L’adversarial debiasing

L’utilizzo dell’intelligenza artificiale nel settore creditizio si sta però sviluppando anche in un’altra direzione, quest’ultima molto interessante.

Il processo si chiama adversarial debiasing, ovvero un procedimento che punta a ridurre l’impatto del coded bias nell’algoritmo (o nell’intelligenza artificiale) utilizzata fino ad ora.

Il funzionamento è semplice, in buona sostanza si confronta il modello matematico utilizzato dall’azienda che si occupa di credit report e lo si paragona con un sistema che cerca di individuare il dato “intuito” (razza, sesso, educazione) sulla base dei dati di partenza.

Se i due algoritmi portano a risultati sovrapponibili, è evidente che il sistema utilizzato dall’azienda di che si occupa di credit scoring va corretto in quanto ha calibrato i propri punteggi in modo da rivelare il dato sensibile che invece non voleva (e non doveva analizzare).

Appare evidente che l’utilizzo di modelli di intelligenza artificiale nel settore di credit scoring dovrebbe passare per un simile procedimento, anche se non è detto che questo processo sia una panacea.

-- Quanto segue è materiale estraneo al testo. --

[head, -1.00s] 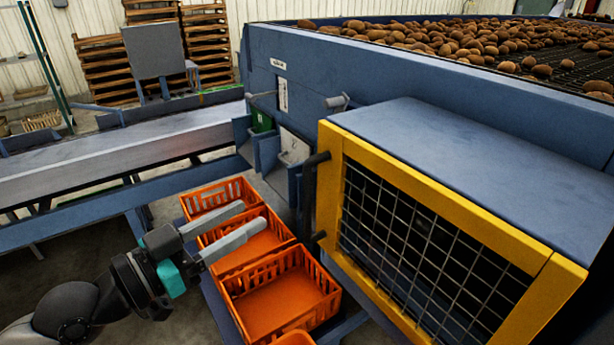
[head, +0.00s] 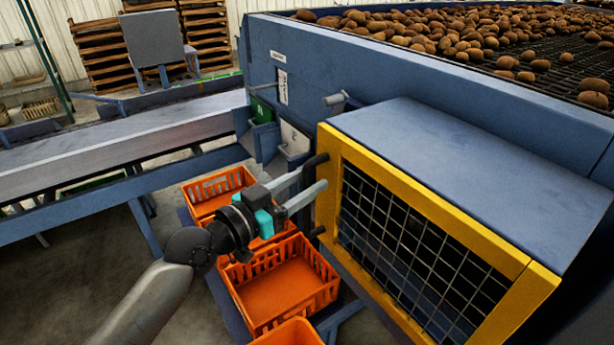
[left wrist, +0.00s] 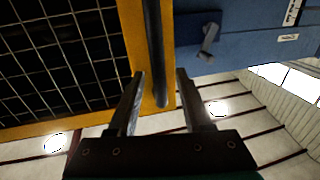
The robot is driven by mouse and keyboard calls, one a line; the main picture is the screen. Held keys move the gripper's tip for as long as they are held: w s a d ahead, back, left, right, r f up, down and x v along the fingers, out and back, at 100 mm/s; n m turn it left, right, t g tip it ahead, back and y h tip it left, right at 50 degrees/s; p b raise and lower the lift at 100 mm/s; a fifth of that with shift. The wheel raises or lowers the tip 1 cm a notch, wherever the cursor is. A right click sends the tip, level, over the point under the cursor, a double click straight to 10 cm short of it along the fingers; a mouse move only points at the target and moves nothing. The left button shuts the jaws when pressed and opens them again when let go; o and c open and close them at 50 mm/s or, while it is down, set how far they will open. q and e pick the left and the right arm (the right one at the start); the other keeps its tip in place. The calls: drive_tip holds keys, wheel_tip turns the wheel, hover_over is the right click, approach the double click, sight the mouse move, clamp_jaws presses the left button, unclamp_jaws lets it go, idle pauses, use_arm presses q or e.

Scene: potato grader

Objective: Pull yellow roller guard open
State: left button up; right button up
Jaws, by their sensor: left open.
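The yellow roller guard (head: 440,215) is a yellow frame with wire mesh on the front of the blue grader housing, and it looks closed. A dark bar handle (head: 308,185) runs upright along its left edge. My left gripper (head: 312,183) is open at the handle, its fingers pointing right toward it in the head view. In the left wrist view, the handle (left wrist: 154,50) passes up between the two open fingers (left wrist: 158,95), beside the yellow frame (left wrist: 130,35). I cannot tell whether a finger touches it. My right gripper is not in view.
Orange crates (head: 283,283) stand below my left arm. A grey conveyor (head: 110,150) runs off to the left. Potatoes (head: 470,38) lie on the dark grader bed at the top right. The blue housing top (head: 480,160) is bare.

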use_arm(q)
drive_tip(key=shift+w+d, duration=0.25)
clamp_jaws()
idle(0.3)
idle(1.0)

L’obiettivo dell’adversarial debiasing è dichiaratamente quello di una semplice mitigazione del rischio della presenza di pregiudizi “codificati” e presuppone a monte una selezione dei criteri “indesiderati” rispetto a quelli che invece sono tollerati (ad esempio è difficile pensare di utilizzare questo sistema per trovare una correzione nel “peso” da assegnare ai dati di partenza che consenta di evitare tutti i possibili pregiudizi dell’algoritmo, come razza, sesso, religione, età, provenienza, educazione, stipendio, matrimonio, etc.).

Non stiamo parlando quindi di una vera e propria soluzione, ma di un passaggio (auspicabilmente) obbligato nel caso in cui si voglia implementare una AI (comunque “spiegabile”) anche in questo settore.

Cosa accade in Europa

In molti stati europei il sistema del merito creditizio non è così evoluto. In Italia, così come in Spagna ed in Francia, il merito creditizio è un indicatore utilizzato in sostanza solo quando si tratta di accedere a credito e, di fatto, l’importante è non essere inclusi nelle “liste nere” dei cattivi pagatori.

Per il resto è il singolo istituto di credito a valutare l’affidabilità del potenziale soggetto finanziato sulla base di vari criteri e documenti (che variano da istituto a istituto).

Ci sono però significative eccezioni, come quella del Regno Unito, dove esistono sistemi di credit scoring simili a quelli in essere negli USA, e quella della Germania, dove esiste un complesso e sofisticato sistema di merito creditizio, gestito dalla SCHUFA, che influenza non solo l’accesso al credito, ma anche alle locazioni e ai servizi (come, ad esempio, l’accesso a internet).

E SCHUFA non è migliore delle controparti americane, in quanto l’algoritmo che genera lo score dei cittadini tedeschi è un segreto industriale e come tale non è accessibile, rendendo così meno prevedibile il punteggio assegnato e, per l’effetto, meno contestabile.

L’unica “consolazione” è che l’azienda tedesca dovrebbe collezionare, per comporre il proprio punteggio, unicamente la storia creditizia dei cittadini tedeschi e, quindi, i dati di partenza dell’algoritmo dovrebbero essere trasparenti e conoscibili (rendendo così possibile correggere errori quantomeno nel dato di partenza su cui poi ha lavorato il programma tedesco).

Nel 2018 è stata avviata una campagna, chiamata “OpenSHUFA”, con l’obiettivo di ottenere maggiore trasparenza nel funzionamento dei meccanismi del merito creditizio tedesco e di esporre le criticità e gli attriti fra il sistema e la normativa GDPR, l’iniziativa ha ottenuto significativo successo e l’attenzione della stampa, e successive indagini hanno dimostrato che l’algoritmo privilegia le donne e gli anziani e i soggetti che si trasferiscono con minor frequenza.

Con il progressivo affermarsi della normativa GDPR la Shufa Holding AG ha dovuto rispondere con maggior trasparenza alle richieste di accesso, anche se l’algoritmo che regola il processo rimane ad oggi inaccessibile.

Anche l’azienda tedesca, poi, è molto interessata al settore dell’intelligenza artificiale, promette però un “percorso dialogico” per arrivare all’implementazioni di simili tecnologie, percorso che necessariamente dovrà tener conto del percorso per l’approvazione del Regolamento UE in tema di intelligenza artificiale, che già nella bozza diffusa lo scorso aprile include i meccanismi di credit scoring fra le intelligenze artificiali ad alto rischio e prevede meccanismi che garantiscano la trasparenza dell’algoritmo e la “qualità” dei dataset, per minimizzare il rischio di discriminazioni (ad esempio con meccanismi di adversarial debiasing).